Wednesday, April 17, 2013

Enquanto Lisboa arde, o Rio de Janeiro pega fogo




Enquanto Lisboa arde, o Rio de Janeiro pega fogo
Hugo Gonçalves, Casa das Letras, Abril 2013

Acabada a leitura do livro, entendi a frase de João Tordo em badana da capa: “Agarra-nos pelo colarinho e não nos larga até estarmos feitos num oito. Imperdível”.

O autor, Hugo Gonçalves, é um português a viver no Rio de Janeiro. Como cada vez mais jovens fugidos de tudo ou à procura de qualquer coisa. Acima de tudo, da sobrevivência.

Começa a história com o narrador no “Cais de partida” a despedir-se da sua doce e amarga Lisboa. Acaba com o retorno aos sons e cheiros da capital portuguesa.

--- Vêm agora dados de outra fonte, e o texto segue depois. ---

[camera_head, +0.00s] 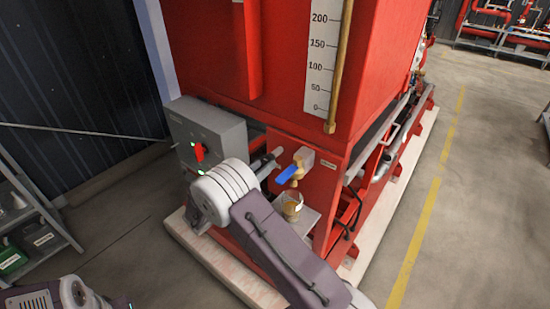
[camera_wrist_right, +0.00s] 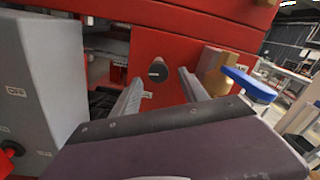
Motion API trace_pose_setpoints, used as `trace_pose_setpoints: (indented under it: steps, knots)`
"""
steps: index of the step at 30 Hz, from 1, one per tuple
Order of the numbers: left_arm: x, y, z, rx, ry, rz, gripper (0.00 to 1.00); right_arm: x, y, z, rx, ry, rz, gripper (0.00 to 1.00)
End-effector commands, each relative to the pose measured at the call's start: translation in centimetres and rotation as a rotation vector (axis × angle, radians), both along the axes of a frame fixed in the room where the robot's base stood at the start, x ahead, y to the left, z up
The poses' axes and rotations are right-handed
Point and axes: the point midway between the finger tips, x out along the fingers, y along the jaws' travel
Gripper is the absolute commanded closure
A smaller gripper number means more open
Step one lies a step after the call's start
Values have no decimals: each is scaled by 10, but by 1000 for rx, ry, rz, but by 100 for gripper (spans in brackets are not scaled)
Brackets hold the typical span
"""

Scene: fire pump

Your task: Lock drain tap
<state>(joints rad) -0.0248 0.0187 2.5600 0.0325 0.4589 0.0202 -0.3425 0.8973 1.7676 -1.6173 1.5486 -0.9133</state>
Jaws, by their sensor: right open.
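The drain tap has a blue lever handle (camera_head: 288,173) and a brass body on the front of the red pump unit. The blue handle also shows in the wrist view (camera_wrist_right: 250,83), to the right of my fingers. My right gripper (camera_head: 274,159) is open and empty, just left of the tap and apart from the handle. The tap's lower part is hidden in the wrist view. My left gripper is out of view.
A grey control box (camera_head: 207,132) with a red switch stands left of my right gripper. A small cup (camera_head: 292,206) sits on a ledge below the tap. The level gauge (camera_head: 325,55) rises above. A grey shelf (camera_head: 30,215) is at left; the floor at right is clear.

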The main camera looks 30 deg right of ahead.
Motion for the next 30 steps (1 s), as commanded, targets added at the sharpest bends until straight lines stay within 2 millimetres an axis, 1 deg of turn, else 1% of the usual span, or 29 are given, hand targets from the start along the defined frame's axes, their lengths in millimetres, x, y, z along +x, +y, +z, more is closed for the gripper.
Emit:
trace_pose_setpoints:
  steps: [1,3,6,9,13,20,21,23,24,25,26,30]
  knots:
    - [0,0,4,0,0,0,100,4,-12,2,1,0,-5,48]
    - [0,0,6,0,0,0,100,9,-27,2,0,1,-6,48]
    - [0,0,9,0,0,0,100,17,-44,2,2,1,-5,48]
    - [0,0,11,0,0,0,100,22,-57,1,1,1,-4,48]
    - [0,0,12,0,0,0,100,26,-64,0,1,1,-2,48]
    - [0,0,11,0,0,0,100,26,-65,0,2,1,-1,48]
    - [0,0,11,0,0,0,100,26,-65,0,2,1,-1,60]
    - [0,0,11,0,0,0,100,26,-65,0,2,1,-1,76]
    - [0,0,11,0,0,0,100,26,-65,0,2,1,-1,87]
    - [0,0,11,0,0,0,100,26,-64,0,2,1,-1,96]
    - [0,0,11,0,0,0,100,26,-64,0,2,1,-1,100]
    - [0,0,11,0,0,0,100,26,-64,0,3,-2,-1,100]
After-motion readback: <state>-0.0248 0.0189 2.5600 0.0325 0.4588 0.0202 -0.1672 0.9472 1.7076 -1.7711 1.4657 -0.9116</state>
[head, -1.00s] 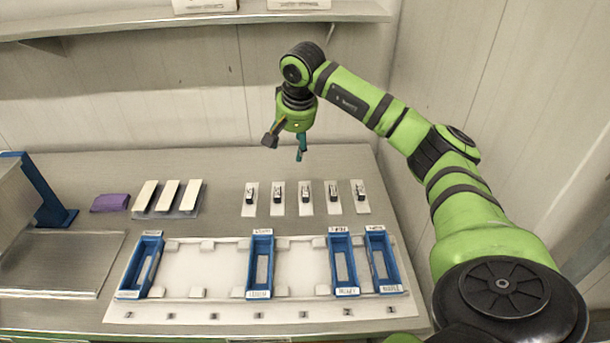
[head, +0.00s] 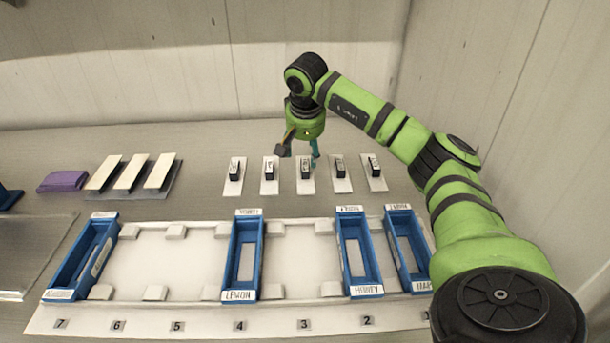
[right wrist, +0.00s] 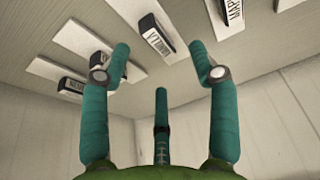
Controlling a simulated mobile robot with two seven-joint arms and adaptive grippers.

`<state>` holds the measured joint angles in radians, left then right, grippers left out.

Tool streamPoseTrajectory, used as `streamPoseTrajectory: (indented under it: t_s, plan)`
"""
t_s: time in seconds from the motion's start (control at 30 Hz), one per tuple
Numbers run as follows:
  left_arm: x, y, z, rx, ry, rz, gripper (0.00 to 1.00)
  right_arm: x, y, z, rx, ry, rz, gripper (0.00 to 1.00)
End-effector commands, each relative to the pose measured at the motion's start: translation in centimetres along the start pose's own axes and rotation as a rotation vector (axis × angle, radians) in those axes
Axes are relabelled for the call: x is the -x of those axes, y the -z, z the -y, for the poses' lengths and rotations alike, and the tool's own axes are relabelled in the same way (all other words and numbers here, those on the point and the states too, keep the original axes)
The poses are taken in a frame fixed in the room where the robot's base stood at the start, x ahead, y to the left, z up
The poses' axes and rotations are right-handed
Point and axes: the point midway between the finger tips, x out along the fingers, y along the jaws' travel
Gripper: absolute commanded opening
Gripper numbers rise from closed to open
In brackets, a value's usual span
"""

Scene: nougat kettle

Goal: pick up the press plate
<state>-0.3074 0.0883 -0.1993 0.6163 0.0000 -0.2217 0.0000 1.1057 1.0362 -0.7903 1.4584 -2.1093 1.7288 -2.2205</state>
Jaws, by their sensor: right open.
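Several white press plates, each with a black labelled handle, lie in a row on the counter; the middle one (head: 308,187) is closest below my right gripper. My right gripper (head: 299,157) is open and empty, its fingers at or just above the row; contact cannot be told. In the right wrist view the open fingers (right wrist: 160,70) point towards the plates, with one labelled plate (right wrist: 142,14) ahead between the fingertips. Another plate's label (right wrist: 234,12) there begins "MAP". My left gripper is not in view.
Blue moulds, one marked LEMON (head: 231,262) and one HONEY (head: 375,255), stand on a white numbered board (head: 180,262) in front of the plates. A wall (head: 480,80) bounds the right.

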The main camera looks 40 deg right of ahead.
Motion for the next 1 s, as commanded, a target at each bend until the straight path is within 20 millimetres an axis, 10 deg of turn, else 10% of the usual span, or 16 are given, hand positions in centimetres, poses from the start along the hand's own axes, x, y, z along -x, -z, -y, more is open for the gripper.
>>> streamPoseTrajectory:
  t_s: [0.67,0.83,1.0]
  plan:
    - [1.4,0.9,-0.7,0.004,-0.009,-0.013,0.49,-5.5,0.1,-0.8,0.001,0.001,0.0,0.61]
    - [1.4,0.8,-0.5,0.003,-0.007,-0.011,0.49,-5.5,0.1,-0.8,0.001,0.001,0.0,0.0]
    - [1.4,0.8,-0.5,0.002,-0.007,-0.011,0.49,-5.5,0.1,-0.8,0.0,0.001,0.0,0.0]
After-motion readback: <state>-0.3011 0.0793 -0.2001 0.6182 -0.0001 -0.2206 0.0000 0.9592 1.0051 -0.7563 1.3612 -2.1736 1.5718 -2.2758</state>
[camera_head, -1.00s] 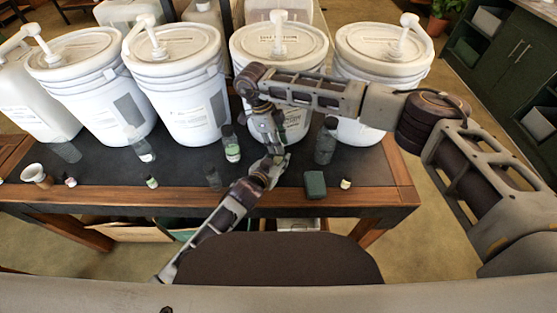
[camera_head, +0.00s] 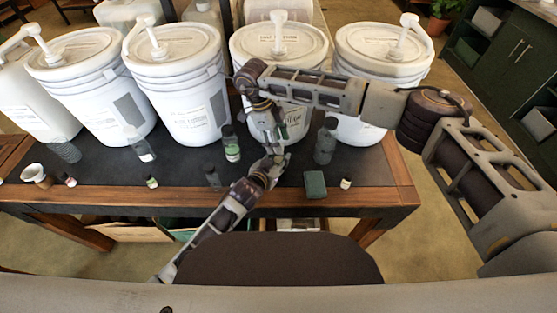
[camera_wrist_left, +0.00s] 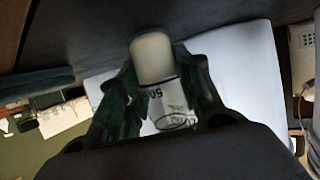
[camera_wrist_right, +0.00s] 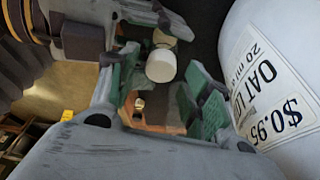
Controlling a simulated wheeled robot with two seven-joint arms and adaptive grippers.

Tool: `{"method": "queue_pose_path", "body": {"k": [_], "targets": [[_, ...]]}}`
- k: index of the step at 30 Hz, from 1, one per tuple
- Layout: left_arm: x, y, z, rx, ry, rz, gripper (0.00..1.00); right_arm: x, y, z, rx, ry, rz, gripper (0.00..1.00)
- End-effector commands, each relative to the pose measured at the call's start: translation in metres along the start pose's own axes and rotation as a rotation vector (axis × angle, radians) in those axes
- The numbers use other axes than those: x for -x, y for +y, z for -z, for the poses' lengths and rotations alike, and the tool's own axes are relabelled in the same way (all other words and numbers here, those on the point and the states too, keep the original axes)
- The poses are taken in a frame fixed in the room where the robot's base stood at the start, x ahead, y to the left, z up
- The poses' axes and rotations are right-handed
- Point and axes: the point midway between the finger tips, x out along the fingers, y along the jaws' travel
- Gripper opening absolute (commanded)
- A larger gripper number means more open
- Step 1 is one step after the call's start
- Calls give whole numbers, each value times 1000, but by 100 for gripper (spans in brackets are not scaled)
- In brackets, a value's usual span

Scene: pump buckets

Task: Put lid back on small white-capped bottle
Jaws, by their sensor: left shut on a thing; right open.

Pelo meio, sucedem-se os encontros, atribulações, deslumbramento, paixões, de quem cai num paraíso envenenado – o Rio de Janeiro dos expatriados, das favelas e do calçadão. O Rio da banalidade das drogas: “A erva adoça mas desacelera, a maconha estiliza mas estupidifica” (p. 116).

São vários os personagens e as personalidades que não precisam de grandes descrições para as visualizarmos: “No hotel, um rececionista sem dentes conversava com uma prostituta sem maquilhagem” (p. 127).

Uma breve espécie de exame de consciência coloca os pontos nos is no que toca a culpa ou culpados da situação que leva à fuga:

“E agora estás longe do país onde cresceste, do continente civilizado que providenciou a tua formação, as tuas auto-estradas, os juros que te permitiram comprar toda aquela tralha que deixaste para trás num piscar de olhos” (p. 117).

Mas, agora, “Lisboa podia ruir, incendiada por credores e revoltosos, e o Rio de Janeiro flamejava fogos de orgia de fim de mundo” (p. 224). E, daqui, sai o título deste terceiro romance de Hugo Gonçalves.

Encontramos um Rio porto de abrigo, desde sempre, de todas as proveniências. Para além dos emigrantes portugueses, ali se encontram ainda – e do romance fazem parte – sobreviventes do Holocausto ou terroristas bascos. E, também, gentes do antigo regime português, sendo um PIDE uma das colunas dorsais deste romance quase policial.

Quando necessário, Hugo Gonçalves faz referências históricas ao imediatamente antes e pós 25 de Abril, quando o Brasil foi porto de abrigo de fugitivos da Revolução: “Os que ficaram em Portugal aproveitavam as novidades da democracia e mudavam de hábitos, até de aspeto. Os homens tinham cabelos compridos, barbas e patilhas, vestiam calças largas, as mulheres usavam botas até ao joelho e fumavam mais” (p. 129).

Mas é de uma Lisboa desencantada que sempre se fugiu, como Rachel fez, em tempos, nesta história em que somos confrontados com muitas coisas que se repetem apesar da mudança dos tempos:

“[…] a cidade capital do império – um império enorme, disperso por todo o globo, uma pletora de pessoas, cores de pele, tipos de cabelo e de comida, mas um império microcéfalo, cavalgado por déspotas e padres e poucas famílias, que mantinham uma mão na boca dos que queriam falar e outra na garganta dos que queriam fazer” (p. 165).

O narrador mostra-se profundamente conhecedor da geografia física e social do Rio de Janeiro e, a pé ou de bicicleta, de que ele tanto gosta, guia-nos pelas ruas, avenidas, pelos botecos, pelas favelas: “os semáforos são inimigos da tua velocidade, queres ir depressa e sem tocar nos travões, um videojogo que começa assim que sais de casa, traçando trajectórias, tentando antever para que lado vira um carro, se um pedestre se atira para a estrada ou um skater fará uma elipse que dê tempo para que passes, sem perigo, entre o homem que carrega cocos e o meio fio” (pp. 115-116).

É o Rio moderno que encontramos, apesar da capa nos induzir ao contrário: “Talvez o Rio também se torne uma dessas cidades onde não se lêem livros mas se sabe de cor 85 tipos de sashimi” (p. 122).

E, se a modernidade tem destas coisas, termino com a visão realista do narrador. No Rio ou em Lisboa, uma imagem que serve para qualquer parte do mundo:

“Olhava as fachadas dos shoppings, na janela do ônibus, e pensava que eram apenas isso, fachadas, atrás não havia nada. Uma cidade faz de conta […]” (p. 186).